Work to be completed:
Identify every line in the records below that contains the word "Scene", and reproduce each one.

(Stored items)

** BEGIN **

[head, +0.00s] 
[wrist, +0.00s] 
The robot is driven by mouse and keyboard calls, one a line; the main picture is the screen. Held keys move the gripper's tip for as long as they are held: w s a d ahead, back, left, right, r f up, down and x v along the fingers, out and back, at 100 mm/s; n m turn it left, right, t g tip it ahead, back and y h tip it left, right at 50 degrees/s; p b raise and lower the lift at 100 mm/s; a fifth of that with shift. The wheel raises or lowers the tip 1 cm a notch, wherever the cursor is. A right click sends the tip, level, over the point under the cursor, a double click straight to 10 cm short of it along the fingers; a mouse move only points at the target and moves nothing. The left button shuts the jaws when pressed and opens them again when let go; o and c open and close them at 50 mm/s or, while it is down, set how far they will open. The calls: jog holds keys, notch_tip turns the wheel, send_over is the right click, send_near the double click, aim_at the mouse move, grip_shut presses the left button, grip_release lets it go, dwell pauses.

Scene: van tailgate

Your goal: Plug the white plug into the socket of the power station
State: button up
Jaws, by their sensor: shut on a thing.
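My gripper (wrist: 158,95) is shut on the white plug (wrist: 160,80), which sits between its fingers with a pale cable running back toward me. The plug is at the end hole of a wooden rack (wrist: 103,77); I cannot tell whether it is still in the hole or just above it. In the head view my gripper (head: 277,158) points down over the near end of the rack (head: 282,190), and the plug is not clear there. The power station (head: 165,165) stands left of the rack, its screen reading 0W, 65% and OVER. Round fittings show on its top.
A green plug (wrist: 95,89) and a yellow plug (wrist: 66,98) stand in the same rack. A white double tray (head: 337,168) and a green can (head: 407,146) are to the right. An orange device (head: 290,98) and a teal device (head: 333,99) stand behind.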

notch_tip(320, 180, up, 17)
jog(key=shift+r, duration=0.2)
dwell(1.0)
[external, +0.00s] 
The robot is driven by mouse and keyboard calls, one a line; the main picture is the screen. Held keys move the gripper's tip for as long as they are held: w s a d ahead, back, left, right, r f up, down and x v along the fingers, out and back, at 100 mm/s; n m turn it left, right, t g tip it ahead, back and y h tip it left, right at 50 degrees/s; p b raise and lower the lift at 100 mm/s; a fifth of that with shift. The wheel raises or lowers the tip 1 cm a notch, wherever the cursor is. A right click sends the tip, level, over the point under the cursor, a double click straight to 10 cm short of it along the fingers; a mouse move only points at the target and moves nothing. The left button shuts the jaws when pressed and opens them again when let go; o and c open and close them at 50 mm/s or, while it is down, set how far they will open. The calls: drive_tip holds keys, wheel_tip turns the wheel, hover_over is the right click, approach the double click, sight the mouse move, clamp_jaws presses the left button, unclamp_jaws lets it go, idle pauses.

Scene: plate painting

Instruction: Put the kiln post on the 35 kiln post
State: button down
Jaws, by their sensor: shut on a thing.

** END **

The output:
Scene: van tailgate
Scene: plate painting

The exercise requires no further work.